After hearing about several fatal attacks on Asian americans, Sayaovong said he's in the process of creating a safety plan of if and when they're confronted by an active shooter.
"As the associate director that was one of my primary concerns when I got in here was I wanted to draft a plan of how to deal with active shooters," said Sayaovong.
He said his safety program would focus on how to subdue an active shooter and tactics on how to make sure employees are safe.
" You can't wait until its happens and then it's too late," he said.
According to the Center for the Study of Hate and Extremism, anti-Asian hate crimes increased by 339 percent in the last year. The Milwaukee Police Department told CBS 58 News that they've reported zero hate crimes involving Asian Americans. Some organizations said hate crimes, especially in the Asian community, are under reported.
" One thing we need to continue to do is come together as a community to call it out and report it," said Erik Kennedy who is a part of the AAPI Coalition of Wisconsin and founder of ElevAsian.
Kennedy said he's experienced prejudice first hand.

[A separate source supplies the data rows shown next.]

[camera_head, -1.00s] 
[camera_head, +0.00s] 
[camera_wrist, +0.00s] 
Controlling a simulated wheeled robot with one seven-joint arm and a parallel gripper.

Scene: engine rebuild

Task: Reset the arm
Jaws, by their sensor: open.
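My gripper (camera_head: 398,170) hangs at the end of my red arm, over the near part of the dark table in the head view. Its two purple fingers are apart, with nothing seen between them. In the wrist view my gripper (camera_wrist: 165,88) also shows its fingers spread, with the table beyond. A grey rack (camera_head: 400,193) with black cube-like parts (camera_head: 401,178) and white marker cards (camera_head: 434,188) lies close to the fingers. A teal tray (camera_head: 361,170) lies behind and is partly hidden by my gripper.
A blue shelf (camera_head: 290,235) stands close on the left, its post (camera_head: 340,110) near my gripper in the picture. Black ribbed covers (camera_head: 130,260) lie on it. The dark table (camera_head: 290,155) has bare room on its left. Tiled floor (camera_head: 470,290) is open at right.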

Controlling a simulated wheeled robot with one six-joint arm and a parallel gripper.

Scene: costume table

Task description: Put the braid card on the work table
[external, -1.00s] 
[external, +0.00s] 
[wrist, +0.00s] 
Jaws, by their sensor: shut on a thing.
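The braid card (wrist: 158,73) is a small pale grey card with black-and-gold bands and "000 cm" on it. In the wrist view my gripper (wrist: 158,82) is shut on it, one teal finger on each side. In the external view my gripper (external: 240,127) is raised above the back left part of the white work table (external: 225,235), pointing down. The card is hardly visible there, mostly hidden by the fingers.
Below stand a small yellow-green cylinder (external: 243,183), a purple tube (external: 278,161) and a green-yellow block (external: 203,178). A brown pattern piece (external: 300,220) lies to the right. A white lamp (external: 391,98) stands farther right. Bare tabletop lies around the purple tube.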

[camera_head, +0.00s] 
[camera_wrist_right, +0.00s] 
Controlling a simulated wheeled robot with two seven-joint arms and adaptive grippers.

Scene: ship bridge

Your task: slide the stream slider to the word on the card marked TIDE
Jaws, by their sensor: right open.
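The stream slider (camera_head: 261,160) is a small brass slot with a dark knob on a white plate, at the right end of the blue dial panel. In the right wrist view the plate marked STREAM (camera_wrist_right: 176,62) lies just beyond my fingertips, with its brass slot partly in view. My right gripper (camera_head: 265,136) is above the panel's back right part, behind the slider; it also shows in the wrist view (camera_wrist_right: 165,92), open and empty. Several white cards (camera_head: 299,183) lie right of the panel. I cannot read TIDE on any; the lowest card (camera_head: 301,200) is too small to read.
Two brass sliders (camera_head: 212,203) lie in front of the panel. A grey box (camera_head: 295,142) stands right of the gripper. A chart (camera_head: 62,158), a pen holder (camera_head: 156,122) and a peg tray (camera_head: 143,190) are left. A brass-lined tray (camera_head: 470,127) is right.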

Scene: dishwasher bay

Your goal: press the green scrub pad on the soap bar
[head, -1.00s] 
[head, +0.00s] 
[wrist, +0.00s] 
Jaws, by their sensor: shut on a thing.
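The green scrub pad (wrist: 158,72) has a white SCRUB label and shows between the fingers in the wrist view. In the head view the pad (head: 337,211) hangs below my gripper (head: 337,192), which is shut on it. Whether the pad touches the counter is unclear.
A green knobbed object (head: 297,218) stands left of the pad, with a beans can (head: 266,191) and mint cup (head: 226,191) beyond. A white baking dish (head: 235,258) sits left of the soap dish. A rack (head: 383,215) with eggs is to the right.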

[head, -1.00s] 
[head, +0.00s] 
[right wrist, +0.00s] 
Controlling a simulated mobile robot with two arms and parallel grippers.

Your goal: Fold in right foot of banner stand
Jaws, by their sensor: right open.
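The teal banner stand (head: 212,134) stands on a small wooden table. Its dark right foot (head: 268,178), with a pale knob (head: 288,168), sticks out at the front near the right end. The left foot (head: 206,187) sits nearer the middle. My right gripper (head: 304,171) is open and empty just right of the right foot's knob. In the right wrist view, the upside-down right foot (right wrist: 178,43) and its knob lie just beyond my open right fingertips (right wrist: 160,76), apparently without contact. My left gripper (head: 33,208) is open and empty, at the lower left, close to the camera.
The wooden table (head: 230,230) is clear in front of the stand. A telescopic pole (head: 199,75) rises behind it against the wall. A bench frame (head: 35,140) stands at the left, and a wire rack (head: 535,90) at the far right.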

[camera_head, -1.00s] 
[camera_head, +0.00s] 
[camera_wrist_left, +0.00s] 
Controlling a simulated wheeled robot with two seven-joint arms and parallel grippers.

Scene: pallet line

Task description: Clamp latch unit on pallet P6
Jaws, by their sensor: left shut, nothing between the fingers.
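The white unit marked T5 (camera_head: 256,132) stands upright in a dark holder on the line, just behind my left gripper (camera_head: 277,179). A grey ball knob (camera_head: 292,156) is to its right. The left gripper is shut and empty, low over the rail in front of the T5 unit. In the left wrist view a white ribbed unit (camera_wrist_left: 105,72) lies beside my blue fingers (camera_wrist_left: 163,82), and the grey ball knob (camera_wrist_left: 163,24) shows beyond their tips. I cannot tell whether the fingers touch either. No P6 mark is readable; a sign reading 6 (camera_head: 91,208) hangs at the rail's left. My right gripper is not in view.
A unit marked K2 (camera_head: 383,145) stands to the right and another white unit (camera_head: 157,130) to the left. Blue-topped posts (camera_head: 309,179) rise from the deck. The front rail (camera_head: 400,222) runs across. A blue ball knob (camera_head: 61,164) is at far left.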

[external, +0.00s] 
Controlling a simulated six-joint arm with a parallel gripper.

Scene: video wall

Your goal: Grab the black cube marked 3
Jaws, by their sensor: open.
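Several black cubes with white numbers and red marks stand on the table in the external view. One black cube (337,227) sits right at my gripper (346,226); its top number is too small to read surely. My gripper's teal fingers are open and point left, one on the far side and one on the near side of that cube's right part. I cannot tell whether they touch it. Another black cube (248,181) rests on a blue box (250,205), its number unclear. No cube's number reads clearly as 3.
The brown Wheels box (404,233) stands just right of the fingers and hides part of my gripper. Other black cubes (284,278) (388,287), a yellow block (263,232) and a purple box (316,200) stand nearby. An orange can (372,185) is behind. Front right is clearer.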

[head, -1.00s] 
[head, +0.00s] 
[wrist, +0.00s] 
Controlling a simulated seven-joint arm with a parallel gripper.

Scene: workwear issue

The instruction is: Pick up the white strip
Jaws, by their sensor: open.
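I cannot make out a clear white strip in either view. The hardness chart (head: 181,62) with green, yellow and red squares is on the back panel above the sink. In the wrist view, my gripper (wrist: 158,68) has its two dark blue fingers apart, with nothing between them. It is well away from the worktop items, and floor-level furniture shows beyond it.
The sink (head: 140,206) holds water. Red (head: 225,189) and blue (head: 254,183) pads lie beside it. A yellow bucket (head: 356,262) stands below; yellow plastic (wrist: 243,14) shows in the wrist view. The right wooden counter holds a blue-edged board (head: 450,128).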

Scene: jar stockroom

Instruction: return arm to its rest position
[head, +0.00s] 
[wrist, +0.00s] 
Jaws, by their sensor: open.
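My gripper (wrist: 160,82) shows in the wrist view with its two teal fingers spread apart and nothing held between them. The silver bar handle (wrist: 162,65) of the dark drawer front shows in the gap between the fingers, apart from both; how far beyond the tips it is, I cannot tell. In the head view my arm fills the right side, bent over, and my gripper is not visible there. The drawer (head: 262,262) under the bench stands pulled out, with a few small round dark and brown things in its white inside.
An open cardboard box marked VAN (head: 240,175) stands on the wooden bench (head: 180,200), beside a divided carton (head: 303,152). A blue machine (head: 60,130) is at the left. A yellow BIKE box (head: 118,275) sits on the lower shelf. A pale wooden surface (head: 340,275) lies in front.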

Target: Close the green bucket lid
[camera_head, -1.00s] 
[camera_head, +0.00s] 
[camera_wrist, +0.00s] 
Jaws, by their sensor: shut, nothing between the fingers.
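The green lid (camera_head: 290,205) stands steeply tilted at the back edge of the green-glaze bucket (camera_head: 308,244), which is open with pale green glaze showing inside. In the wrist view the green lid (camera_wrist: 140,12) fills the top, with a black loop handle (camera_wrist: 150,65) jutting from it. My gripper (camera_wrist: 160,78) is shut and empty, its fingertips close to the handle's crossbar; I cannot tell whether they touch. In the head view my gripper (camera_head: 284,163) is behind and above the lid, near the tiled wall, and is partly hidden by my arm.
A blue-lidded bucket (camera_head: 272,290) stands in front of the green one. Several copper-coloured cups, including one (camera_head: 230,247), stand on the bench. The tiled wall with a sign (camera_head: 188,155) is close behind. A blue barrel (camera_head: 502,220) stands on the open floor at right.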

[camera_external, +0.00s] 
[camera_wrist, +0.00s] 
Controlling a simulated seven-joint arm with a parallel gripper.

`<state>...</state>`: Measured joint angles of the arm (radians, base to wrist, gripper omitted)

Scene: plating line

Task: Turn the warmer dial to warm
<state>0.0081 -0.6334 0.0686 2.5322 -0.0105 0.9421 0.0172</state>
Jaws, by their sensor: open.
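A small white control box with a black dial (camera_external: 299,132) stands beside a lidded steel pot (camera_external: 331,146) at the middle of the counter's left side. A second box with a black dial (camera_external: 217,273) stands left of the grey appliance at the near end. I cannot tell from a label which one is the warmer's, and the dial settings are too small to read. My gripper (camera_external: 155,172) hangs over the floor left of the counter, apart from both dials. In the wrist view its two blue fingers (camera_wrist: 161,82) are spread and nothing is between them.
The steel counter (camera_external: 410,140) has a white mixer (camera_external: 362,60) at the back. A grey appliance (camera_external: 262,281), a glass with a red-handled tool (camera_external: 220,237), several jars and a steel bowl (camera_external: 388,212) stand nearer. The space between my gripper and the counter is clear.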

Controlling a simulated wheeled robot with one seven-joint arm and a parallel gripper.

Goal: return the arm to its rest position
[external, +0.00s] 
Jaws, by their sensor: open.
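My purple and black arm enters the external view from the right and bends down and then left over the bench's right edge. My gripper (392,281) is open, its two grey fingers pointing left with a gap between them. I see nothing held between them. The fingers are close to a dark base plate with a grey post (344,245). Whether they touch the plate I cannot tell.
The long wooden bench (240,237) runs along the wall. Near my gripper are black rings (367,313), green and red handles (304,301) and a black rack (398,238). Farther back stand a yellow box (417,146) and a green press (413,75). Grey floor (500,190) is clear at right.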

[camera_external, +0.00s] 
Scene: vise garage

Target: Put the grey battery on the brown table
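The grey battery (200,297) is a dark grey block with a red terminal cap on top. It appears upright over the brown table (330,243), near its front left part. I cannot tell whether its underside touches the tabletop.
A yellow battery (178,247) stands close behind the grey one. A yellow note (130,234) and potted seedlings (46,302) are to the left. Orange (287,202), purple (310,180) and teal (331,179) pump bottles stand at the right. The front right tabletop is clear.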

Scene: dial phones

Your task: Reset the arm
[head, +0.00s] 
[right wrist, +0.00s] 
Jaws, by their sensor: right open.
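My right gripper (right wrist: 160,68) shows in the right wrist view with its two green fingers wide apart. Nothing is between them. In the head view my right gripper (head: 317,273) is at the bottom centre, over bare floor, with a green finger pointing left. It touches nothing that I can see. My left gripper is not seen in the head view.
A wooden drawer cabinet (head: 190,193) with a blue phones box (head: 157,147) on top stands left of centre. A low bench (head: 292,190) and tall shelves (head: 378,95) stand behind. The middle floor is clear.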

" I was coming out of a workout in the East side of Milwaukee and some community member felt the need to say some inappropriate hateful related Asian slurs at me," said Kennedy.
Kennedy adds that he regained his power by reporting it to authorities and suggest the Asian community continue to speak up to those attackers. He said that trust and comfortability between authorities and the Asian community has to be tightened in order for more victims to come forward.
For Amoun Sayaovong said its also about educating others about different cultures.
" The best way is to expose your culture to other people and interact. Because when you interact with people it allows for people to see that you are human," said Sayaovong.